Trail running teaches you to find your rhythm by effort instead of numbers on your watch, which can develop your intuitive sense of pace and help you run by feel more accurately.

3. Slow Down to Run Fast

In addition to repetitive stress injuries, many runners also end up with injuries from running too hard, too often. Ideally your training should have a balanced combination of challenging efforts and easy runs.

Trail running will force you to slow down, and that’s a good thing! Don’t expect to match your road pace—depending on the route and surface you choose, your pace can easily be 2-3 minutes slower per mile. Especially if you are new to trails, slow down, take your time and enjoy the experience.

The injury prevention benefit of running slower is that you’ll better prioritize recovery on your easy days. Even though you’re running slower though, you’ll likely need to increase your cadence to cover the terrain well. And a higher cadence almost always means higher efficiency!

READ MORE: Elevate Your Trail Running with These Tips

Get Started!

Despite all the benefits, you may still feel apprehensive about getting started as a trail runner.  A running friend or local running group can be a great resource to get out on the trails. No matter what trail you decide to tackle first, keep in mind the following:

Start slow! Take your time and don’t try to go out too far or too fast.

Run for time, not distance. If you usually run 5 miles on the road in 45 minutes, plan to run the same amount of time on the trail rather than trying to match your exact distance.

Adjust your stride. Take shorter steps, and tune in to the trail surface and surroundings.

Don’t obsess over shoes and gear. Unless you start to specialize in long, technical trail runs or ultras, your road running gear will be just fine on most trails to get you started.
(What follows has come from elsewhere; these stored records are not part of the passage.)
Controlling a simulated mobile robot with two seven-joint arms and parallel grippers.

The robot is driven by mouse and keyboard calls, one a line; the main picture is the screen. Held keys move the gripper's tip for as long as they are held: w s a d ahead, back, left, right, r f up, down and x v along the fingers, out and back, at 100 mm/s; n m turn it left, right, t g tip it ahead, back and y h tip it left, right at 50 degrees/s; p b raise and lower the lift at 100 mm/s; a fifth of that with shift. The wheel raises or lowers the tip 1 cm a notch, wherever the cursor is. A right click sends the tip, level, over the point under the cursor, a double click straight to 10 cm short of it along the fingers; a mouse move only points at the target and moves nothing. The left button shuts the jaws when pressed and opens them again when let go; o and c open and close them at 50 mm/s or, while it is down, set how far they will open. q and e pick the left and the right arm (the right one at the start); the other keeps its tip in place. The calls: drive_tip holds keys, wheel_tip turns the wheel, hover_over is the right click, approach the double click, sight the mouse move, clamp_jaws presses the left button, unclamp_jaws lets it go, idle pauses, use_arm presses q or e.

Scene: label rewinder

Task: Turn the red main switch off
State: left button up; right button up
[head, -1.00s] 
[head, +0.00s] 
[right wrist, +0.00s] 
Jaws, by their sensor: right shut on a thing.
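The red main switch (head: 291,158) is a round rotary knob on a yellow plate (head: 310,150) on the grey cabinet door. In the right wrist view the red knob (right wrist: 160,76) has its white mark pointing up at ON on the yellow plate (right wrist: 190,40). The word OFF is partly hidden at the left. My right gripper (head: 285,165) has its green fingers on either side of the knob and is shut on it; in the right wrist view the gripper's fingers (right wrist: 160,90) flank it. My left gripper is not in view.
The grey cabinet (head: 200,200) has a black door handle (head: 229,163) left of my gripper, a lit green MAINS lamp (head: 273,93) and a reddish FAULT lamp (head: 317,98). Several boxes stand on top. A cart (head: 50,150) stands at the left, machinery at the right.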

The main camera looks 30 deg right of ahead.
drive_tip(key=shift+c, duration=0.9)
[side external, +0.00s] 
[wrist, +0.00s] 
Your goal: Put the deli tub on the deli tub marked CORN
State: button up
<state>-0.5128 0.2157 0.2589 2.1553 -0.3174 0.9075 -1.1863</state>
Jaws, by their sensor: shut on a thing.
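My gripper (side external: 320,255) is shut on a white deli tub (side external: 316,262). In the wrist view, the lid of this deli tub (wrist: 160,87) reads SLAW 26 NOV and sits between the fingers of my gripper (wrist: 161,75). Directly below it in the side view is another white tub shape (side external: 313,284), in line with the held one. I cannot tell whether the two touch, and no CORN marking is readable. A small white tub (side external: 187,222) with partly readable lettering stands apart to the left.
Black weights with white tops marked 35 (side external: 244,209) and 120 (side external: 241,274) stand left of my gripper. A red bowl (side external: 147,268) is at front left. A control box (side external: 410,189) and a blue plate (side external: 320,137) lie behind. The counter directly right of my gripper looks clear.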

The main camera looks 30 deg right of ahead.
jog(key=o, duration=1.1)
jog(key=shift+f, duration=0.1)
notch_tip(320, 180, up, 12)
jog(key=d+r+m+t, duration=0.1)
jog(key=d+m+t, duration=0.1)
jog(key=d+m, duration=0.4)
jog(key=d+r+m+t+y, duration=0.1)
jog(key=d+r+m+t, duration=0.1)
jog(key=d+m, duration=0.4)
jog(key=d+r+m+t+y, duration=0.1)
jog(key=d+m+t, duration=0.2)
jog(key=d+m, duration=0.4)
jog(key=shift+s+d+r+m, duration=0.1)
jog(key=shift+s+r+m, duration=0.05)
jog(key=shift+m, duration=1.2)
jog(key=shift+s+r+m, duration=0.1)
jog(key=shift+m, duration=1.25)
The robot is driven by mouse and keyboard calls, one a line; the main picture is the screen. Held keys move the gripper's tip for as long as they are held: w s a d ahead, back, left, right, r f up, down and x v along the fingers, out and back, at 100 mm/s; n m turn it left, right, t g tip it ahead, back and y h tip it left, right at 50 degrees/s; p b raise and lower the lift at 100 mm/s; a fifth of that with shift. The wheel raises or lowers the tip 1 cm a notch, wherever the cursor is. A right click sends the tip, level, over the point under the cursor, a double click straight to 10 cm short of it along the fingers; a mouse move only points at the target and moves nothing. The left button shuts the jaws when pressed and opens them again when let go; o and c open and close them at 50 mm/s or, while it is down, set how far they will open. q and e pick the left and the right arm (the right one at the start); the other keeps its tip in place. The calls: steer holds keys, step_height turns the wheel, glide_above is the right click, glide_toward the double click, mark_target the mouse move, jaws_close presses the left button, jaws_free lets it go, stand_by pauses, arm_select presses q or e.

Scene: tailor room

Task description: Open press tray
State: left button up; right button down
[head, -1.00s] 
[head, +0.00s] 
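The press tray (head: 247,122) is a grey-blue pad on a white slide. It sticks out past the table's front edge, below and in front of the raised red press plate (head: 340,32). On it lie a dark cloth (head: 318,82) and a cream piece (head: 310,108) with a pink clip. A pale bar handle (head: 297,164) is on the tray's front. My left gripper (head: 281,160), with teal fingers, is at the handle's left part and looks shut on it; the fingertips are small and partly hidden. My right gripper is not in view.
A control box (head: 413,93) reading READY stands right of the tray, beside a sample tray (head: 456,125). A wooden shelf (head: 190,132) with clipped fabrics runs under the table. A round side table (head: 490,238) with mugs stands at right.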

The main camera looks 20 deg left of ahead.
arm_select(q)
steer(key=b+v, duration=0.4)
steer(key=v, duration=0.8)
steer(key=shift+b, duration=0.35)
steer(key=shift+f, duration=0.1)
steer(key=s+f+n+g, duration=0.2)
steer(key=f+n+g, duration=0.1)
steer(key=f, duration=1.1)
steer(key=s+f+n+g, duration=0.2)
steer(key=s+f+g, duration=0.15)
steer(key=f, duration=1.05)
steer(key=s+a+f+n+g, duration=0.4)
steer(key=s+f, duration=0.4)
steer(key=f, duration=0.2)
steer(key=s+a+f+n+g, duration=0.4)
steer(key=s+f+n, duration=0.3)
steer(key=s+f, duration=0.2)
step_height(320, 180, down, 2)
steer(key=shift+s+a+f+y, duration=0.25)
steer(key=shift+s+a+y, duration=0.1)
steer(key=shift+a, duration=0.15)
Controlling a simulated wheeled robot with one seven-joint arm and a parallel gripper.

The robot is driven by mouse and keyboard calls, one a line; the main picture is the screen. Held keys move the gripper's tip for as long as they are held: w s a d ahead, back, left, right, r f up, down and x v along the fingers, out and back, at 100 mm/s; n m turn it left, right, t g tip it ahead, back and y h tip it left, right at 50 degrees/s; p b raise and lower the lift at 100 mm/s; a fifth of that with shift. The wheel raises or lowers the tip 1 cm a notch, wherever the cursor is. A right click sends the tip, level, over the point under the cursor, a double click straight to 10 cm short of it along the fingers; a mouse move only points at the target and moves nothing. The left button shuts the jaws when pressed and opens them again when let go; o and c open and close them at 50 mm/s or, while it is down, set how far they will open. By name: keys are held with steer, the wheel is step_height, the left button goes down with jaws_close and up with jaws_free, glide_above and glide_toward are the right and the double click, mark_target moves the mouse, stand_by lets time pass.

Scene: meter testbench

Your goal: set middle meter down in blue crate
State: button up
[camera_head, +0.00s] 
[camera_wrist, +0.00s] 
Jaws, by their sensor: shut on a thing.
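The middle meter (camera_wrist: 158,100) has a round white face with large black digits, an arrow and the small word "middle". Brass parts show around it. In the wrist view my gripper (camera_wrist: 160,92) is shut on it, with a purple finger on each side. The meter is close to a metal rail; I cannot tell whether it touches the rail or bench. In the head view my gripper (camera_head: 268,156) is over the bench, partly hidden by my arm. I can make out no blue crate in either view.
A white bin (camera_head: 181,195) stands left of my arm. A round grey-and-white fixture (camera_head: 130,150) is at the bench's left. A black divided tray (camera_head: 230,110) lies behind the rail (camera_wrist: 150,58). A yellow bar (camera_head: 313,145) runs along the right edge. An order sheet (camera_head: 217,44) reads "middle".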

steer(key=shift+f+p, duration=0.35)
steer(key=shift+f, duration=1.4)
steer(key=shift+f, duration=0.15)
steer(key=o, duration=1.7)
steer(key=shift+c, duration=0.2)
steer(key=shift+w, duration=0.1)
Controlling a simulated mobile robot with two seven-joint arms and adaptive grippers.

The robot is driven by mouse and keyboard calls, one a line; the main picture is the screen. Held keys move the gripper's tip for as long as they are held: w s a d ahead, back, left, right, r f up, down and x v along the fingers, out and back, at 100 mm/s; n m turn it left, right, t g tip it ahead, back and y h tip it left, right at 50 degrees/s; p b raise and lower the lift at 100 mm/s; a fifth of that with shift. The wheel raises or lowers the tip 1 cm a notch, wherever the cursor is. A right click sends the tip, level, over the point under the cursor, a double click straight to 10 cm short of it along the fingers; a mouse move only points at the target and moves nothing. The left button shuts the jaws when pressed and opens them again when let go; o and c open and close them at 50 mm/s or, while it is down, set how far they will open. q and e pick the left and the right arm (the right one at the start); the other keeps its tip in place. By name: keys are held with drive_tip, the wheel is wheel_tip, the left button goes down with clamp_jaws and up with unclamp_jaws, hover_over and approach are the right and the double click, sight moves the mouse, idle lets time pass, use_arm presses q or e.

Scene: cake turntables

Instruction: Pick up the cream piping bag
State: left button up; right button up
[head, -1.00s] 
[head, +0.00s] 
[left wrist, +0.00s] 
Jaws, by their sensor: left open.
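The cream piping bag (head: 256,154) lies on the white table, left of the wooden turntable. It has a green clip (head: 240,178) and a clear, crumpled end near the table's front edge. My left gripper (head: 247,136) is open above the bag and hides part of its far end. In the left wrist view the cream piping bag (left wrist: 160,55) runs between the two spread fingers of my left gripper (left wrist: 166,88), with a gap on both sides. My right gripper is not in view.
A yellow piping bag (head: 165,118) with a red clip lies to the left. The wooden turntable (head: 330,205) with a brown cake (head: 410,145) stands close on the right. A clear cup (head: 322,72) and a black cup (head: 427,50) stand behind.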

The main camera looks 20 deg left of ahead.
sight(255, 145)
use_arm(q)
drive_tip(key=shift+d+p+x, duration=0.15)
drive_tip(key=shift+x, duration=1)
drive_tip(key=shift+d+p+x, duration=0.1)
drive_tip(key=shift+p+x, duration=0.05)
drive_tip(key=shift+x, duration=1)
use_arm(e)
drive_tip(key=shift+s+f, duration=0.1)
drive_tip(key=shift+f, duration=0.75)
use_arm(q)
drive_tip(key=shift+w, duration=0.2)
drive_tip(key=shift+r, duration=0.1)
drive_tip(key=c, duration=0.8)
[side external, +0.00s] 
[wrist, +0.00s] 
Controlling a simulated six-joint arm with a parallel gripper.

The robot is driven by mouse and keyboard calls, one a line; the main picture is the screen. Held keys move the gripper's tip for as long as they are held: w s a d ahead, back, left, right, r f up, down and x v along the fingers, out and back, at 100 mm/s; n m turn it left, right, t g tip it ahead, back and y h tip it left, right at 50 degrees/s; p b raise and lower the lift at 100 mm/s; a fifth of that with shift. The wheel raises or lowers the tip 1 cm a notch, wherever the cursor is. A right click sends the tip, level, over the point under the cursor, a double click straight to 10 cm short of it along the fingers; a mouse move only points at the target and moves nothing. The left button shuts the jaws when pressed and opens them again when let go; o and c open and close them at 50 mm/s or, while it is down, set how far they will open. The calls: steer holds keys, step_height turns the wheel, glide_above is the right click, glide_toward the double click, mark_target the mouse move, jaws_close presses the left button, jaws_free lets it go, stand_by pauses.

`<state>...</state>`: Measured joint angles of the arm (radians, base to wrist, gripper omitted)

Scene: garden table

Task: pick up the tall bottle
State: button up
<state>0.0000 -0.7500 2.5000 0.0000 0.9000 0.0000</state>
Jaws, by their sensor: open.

Integrate road and trail. Mix it up, even within the same run!  Don’t feel like you need to go from the roads to all trails, all the time, to gain the benefits.

Be safe! Run with a friend or let someone know where you are going, and carry your phone, especially when exploring a new route.

Above all, remember to have fun! The variety of terrain, interaction with nature and scenic surroundings can make your running even more satisfying. Get out there and enjoy yourself!